Als kleine Steigerung gesellte sich zum einen Virtuosen mit Werner Krotz-Vogel der nächste. Kleine Anmerkung: Die beiden
haben sich im Folk Club kennengelernt und bilden nun ein geniales Gespann. Jetzt
ging’s ab in die Jazz- und Lateinamerikaecke: „Bossa Dorado“, der
Gypsy-Swing-Standard von Dorado Schmitt war genau das richtige für die Beiden,
denen es offenbar vom Start weg einerlei war, wer nun die „Begleitung“ und wer
das „Solo“ spielen sollte, sie wechselten sich einfach ab – und wie. Es war ein
Feuerwerk der Spielfreude. „Black Orpheus“ von Luiz Bonfá and Antonio Maria aus
dem gleichnamigen Film braucht in der Interpretation der beiden keinen
Vergleich mit namhaften Künstlern zu scheuen. Wer heute nicht gekommen war,
hatte etwas verpasst! Leider endete auch diese Session.
Werner versöhnte uns danach aber mit einem Soloauftritt und stellte uns
das Stück „Become One“ von seiner neuen CD „Soul Kiss“ vor. Da er keine
elektronische Unterstützung benutzen durfte, mit der er ansonsten die zweite
Gitarre eingespielt hätte, packte er mal eben zwei Gitarren in sein Solospiel –
so einfach ist das für einen Profi. Wir fragen uns: Wenn das so geht, und es
geht fantastisch, was soll das ganze Gerummel mit der Elektronik dann? Die
Zuhörer waren gebannt und genossen Werners wunderbare Komposition in der
Unmittelbarkeit des rein akustischen Spiels. Einer ging noch zum Schluss: „Hot
Chocolate“, ein Ragtime von Malvin Franklin und Arthur Lange von 1908 in einer
Version für Gitarre, die ebenfalls auf Werners CD „Soul Kiss“ zu hören ist –
Leute, die müsst ihr kaufen.

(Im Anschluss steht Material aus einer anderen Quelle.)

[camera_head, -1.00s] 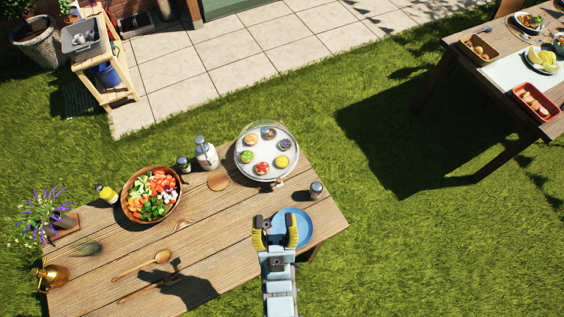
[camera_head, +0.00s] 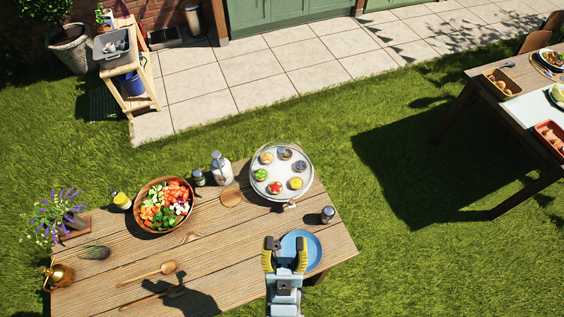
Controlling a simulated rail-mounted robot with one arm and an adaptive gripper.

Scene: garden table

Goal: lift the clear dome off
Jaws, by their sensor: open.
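The clear dome (camera_head: 279,150) sits over a round pale tray of several small colourful tarts at the back right of the wooden table (camera_head: 215,255). Its see-through wall is faint, and a small knob-like piece (camera_head: 290,205) shows at its near edge. My gripper (camera_head: 285,246) is open and empty, with yellow-and-dark fingers. It is in front of the dome, clear of it, and overlaps the left part of a blue plate (camera_head: 308,242) in the picture. Its height above the plate is hard to tell.
A dark-topped shaker (camera_head: 327,214) stands right of the gripper. A bottle (camera_head: 221,167), a small jar (camera_head: 198,177) and a salad bowl (camera_head: 136,196) stand left of the dome. Wooden spoons (camera_head: 150,272) lie at the front left. A second table (camera_head: 490,72) stands far right.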

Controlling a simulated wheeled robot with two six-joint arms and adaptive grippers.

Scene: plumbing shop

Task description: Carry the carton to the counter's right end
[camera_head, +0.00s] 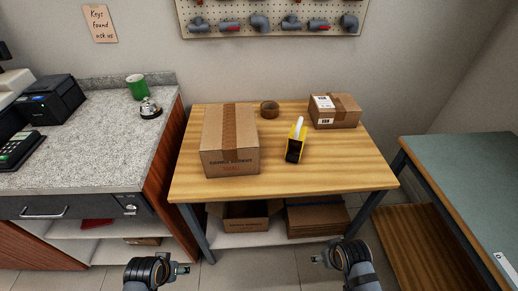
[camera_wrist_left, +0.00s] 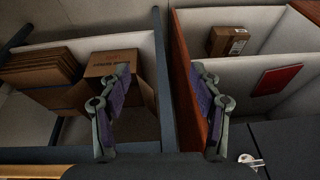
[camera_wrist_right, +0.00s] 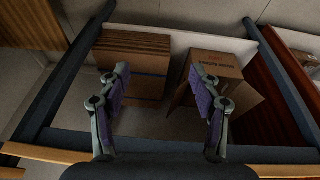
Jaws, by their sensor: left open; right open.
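A closed brown carton (camera_head: 230,152) with a tape strip stands upright on the wooden packing table (camera_head: 330,182), left of the table's middle. The speckled grey counter (camera_head: 85,135) is to the left of the table; its right end (camera_head: 160,90) is beside the table's left edge. My left gripper (camera_head: 184,268) is open and empty, low in front of the table. My right gripper (camera_head: 320,259) is open and empty, also low in front of the table. Both are apart from the carton. Neither wrist view shows this carton; they show the shelf below the table.
On the table are a tape dispenser (camera_head: 297,140), a tape roll (camera_head: 270,109) and a smaller labelled box (camera_head: 334,111). A bell (camera_head: 150,109) and green mug (camera_head: 136,87) stand near the counter's right end. An open box (camera_head: 246,216) and flat cardboard (camera_head: 316,218) lie below.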

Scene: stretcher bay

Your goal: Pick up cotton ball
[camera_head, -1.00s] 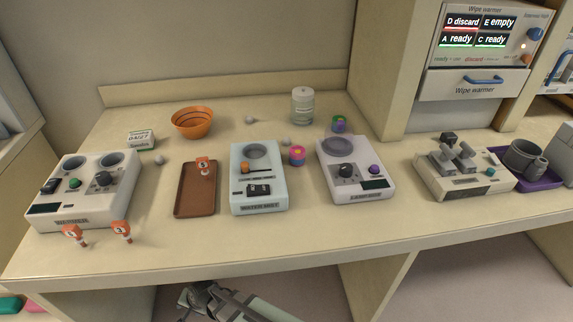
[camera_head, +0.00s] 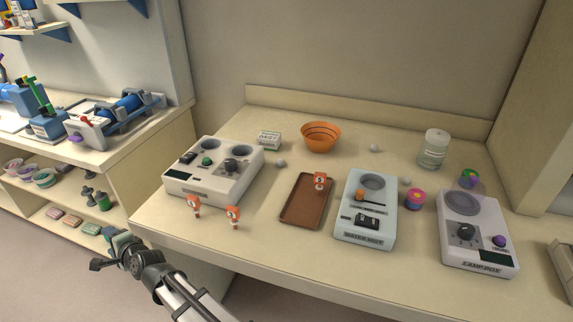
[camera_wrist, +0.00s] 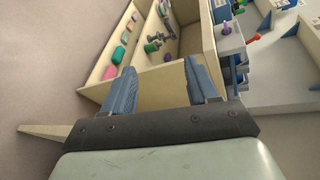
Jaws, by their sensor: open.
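Several small pale balls that look like cotton balls lie on the counter in the head view. One (camera_head: 281,163) is right of the white device at left, another (camera_head: 375,148) is between the orange bowl and the glass jar, and a third (camera_head: 406,182) is beside the middle device. My gripper (camera_head: 115,254) is low at the left, in front of the counter's edge and well away from the balls. In the wrist view, its blue fingers (camera_wrist: 162,88) are apart with nothing between them. No cotton ball shows in the wrist view.
On the counter (camera_head: 270,251) are an orange bowl (camera_head: 320,138), a brown tray (camera_head: 300,212), a glass jar (camera_head: 433,150) and three devices. Two orange-topped markers (camera_head: 233,217) stand near the front edge. Shelves (camera_head: 60,190) with small items are at left.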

Nun ja, ein bisschen Werbung für unsere Barden müssen
wir schon machen.
Damit war der Abend natürlich nicht ganz zu Ende, denn dem ollen Schotten
Jock Stewart musste noch – nicht ganz Corona-konform – mittels Gemeindegesang
gehuldigt werden.
Wir hoffen auf ein Wiedersehen am 3. Dezember mit unserem treuen
Gefolgsmann Simon Kempston aus Edinburgh.